Para mandar sólo hay que tener una posición de fuerza. Desde una posición de fuerza basta con decir qué se quiere dentro de tu campo de actuación y tus trabajadores lo harán. Desde una posición de fuerza podemos contradecir a nuestros empleados, sin importar que ellos tengan más experiencia o sepan más que nosotros, o que sistemáticamente y a veces de forma inconsciente convirtamos su trabajo en una rutina insoportable. Desde una posición de fuerza, en definitiva, podemos mandar.
Pero esa posición también nos permite "dirigir", que no es exactamente lo mismo. Es cierto que una de las acepciones de "dirigir" es "gobernar", pero ésa es sólo una de entre las diez definiciones que le otorga la Real Academia de la Lengua. Las otras nueve se basan casi todas en un modo de guía o consejo para conseguir un objetivo.
Incluso una posición de fuerza también nos da mejor opción que los demás a ser "líder", a estar atento a los problemas laborales individuales y de equipo con objeto de encaminarlos hacia los resultados de deseados, a motivarlos para que se impliquen en la tarea y acometan nuevos proyectos con empeño. En otras palabras, la función de un líder está relacionada con servir al equipo; esto es, estar para solucionar los problemas de los equipos, no para crearlos. A este respecto y en la medida de lo posible, debe fomentar la felicidad de los trabajadores.
Para los que quieren buscar un beneficio práctico en esta conducta, la felicidad de los trabajadores no hay que perseguirla necesariamente por utopías ni normas morales, sino como contraposición a la infelicidad. Un trabajador infeliz está escasamente motivado. Para un trabajador a disgusto, la empresa representa en exclusiva las horas en las que deja de hacer otras cosas. Este sentimiento es, en el mejor de los casos, neutro, y eventualmente hostil.

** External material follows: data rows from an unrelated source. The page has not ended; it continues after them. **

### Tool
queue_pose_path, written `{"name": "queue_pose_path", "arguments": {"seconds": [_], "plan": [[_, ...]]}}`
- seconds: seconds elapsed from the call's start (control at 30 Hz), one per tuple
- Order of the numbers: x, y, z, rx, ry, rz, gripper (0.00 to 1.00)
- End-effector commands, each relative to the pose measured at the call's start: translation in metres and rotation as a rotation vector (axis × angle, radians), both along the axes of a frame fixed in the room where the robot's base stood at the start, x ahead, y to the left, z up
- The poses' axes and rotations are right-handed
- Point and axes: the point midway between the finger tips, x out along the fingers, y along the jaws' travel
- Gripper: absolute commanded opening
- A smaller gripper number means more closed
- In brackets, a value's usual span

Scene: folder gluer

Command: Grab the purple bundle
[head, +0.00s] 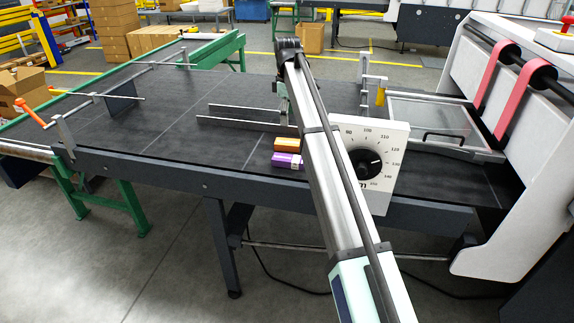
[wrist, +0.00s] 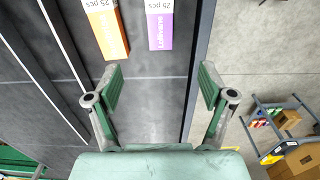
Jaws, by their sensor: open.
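The purple bundle (head: 287,160) lies on the dark table near its front edge, just in front of an orange bundle (head: 287,144). In the wrist view the purple bundle (wrist: 160,28) has a white end marked "25 pcs" and lies ahead of my gripper (wrist: 161,80), roughly between the lines of its two fingers. The orange bundle (wrist: 107,30) lies to its left, with a narrow gap between them. My gripper is open and empty, apart from both bundles. In the head view my arm hides part of the table, and the fingers are hard to make out there.
Two parallel metal rails (head: 245,115) stand on the table left of my arm. A white dial panel (head: 371,160) stands to the right of the bundles. The table's front edge (wrist: 200,70) runs close beside the purple bundle. The table's left part is mostly clear.

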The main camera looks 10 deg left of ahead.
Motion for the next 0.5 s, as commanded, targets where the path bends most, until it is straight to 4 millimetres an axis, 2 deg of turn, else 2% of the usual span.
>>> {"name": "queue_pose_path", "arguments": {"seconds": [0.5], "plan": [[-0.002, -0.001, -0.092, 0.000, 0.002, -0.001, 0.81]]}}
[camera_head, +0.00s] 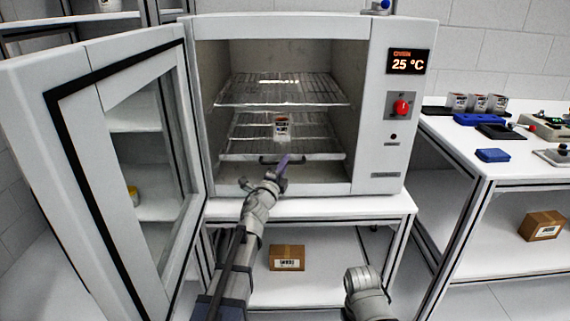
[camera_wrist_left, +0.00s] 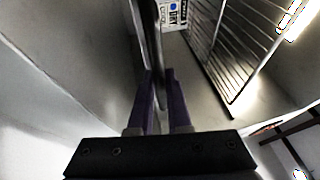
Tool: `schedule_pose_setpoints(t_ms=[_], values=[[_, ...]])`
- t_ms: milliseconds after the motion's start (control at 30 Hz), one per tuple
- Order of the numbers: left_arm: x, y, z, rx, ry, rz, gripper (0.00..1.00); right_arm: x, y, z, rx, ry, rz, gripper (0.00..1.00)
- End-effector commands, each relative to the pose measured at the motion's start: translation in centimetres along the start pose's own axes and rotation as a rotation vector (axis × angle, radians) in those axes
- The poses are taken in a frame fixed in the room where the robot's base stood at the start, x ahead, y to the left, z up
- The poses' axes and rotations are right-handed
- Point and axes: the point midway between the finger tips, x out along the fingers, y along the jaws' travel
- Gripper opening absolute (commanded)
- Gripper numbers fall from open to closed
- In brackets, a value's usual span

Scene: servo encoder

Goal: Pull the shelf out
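The oven (camera_head: 362,185) stands open with two wire shelves inside. The lower wire shelf (camera_head: 245,140) carries a small labelled container (camera_head: 281,127) and has a dark handle at its front edge. My left gripper (camera_head: 287,160) is at that handle, at the oven's mouth. In the left wrist view its purple fingers (camera_wrist_left: 160,85) lie close together on either side of a dark bar, apparently the handle (camera_wrist_left: 157,45). The container's label (camera_wrist_left: 174,14) shows beyond it. The upper wire shelf (camera_head: 283,90) is in the oven above. My right gripper is out of view.
The oven door (camera_head: 75,110) stands wide open at the left, close to my left arm. The oven rests on a white table (camera_head: 385,205) with a cardboard box (camera_head: 287,258) below. The side table (camera_head: 453,150) at right holds containers and blue parts.

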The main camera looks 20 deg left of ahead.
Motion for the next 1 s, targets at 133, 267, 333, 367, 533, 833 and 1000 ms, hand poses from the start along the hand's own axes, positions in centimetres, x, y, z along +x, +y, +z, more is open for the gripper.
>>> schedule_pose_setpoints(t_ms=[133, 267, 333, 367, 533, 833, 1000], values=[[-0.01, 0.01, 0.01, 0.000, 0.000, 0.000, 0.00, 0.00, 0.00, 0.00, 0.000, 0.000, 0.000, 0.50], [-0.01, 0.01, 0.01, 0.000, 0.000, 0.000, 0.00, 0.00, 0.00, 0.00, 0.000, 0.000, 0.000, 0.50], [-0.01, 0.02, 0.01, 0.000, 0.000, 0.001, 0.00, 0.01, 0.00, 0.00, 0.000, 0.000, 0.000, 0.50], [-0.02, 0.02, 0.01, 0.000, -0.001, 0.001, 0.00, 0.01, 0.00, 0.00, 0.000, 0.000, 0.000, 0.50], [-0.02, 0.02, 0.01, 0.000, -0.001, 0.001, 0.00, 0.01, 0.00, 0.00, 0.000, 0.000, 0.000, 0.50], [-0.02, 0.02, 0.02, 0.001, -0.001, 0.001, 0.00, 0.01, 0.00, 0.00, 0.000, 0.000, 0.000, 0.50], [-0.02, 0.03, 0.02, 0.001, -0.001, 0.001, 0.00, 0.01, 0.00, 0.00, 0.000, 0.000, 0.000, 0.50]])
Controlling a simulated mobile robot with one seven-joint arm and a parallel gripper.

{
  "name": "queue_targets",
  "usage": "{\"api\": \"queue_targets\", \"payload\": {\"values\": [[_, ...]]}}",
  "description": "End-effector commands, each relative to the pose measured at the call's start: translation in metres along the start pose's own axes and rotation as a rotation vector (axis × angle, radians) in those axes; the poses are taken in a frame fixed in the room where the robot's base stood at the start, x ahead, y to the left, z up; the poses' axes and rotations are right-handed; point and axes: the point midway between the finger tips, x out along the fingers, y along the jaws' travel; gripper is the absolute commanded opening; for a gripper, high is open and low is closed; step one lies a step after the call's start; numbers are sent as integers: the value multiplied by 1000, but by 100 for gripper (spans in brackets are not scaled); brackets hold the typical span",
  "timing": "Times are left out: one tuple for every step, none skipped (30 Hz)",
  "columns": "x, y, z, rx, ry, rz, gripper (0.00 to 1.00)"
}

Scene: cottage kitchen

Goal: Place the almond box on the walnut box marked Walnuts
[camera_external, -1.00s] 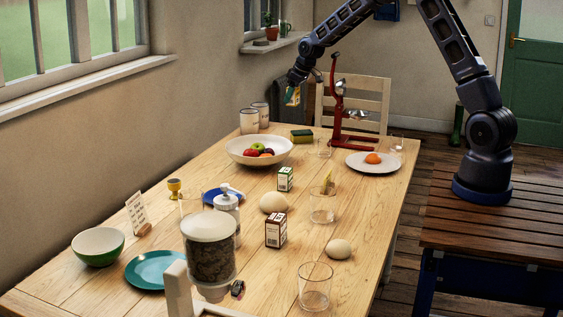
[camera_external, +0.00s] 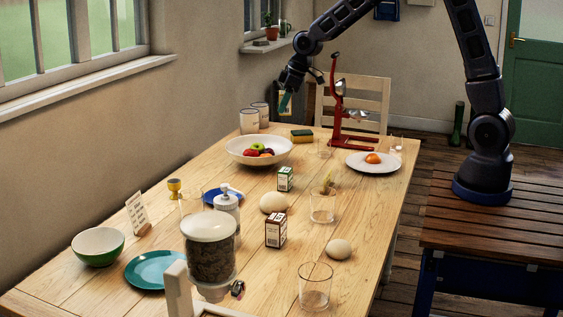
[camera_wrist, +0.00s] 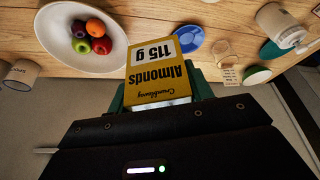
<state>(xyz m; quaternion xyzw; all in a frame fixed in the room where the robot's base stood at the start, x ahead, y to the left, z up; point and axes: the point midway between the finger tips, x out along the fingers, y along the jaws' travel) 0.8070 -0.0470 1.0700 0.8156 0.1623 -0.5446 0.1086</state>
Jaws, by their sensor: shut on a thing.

¿Merece la pena invertir en la felicidad de los trabajadores? Indudablemente sí. Ya sólo por el hecho de tener el poder de conseguir que las personas que trabajan satisfactoriamente vuelvan más contentos a su casa merece la pena plantearlo. En cuanto a los intereses empresariales, a la larga se pierden más recursos en lograr que los trabajadores desmotivados respondan bien que lo que se invertiría tratando de aportar un ambiente laboral que potencie la felicidad. Entre otros motivos, esto es debido a que las acciones correctivas tomadas para conseguir que quienes no quieren trabajar trabajen suelen derivar en recorte de condiciones tanto para pecadores como para justos. El resultado es que quienes no trabajaban antes siguen sin trabajar y los que trabajaban antes sienten que se les castiga sin motivo. La degradación de la motivación de los trabajadores sigue una progresión geométrica.
En contra de lo que puede parecer, un ambiente feliz no requiere de futbolines o salas de masajes. Tampoco de subidas de sueldo ni de más días de vacaciones. Esos beneficios se aprecian los primeros meses, pero a continuación se convierten en un derecho adquirido: si mi jefe, mi empresa o mi entorno me hacen sentir mal sistemáticamente, me sentiré mal cobre lo que cobre, porque el dinero no puede suplir todo el tiempo una mala emoción; es como mezclar peras con manzanas.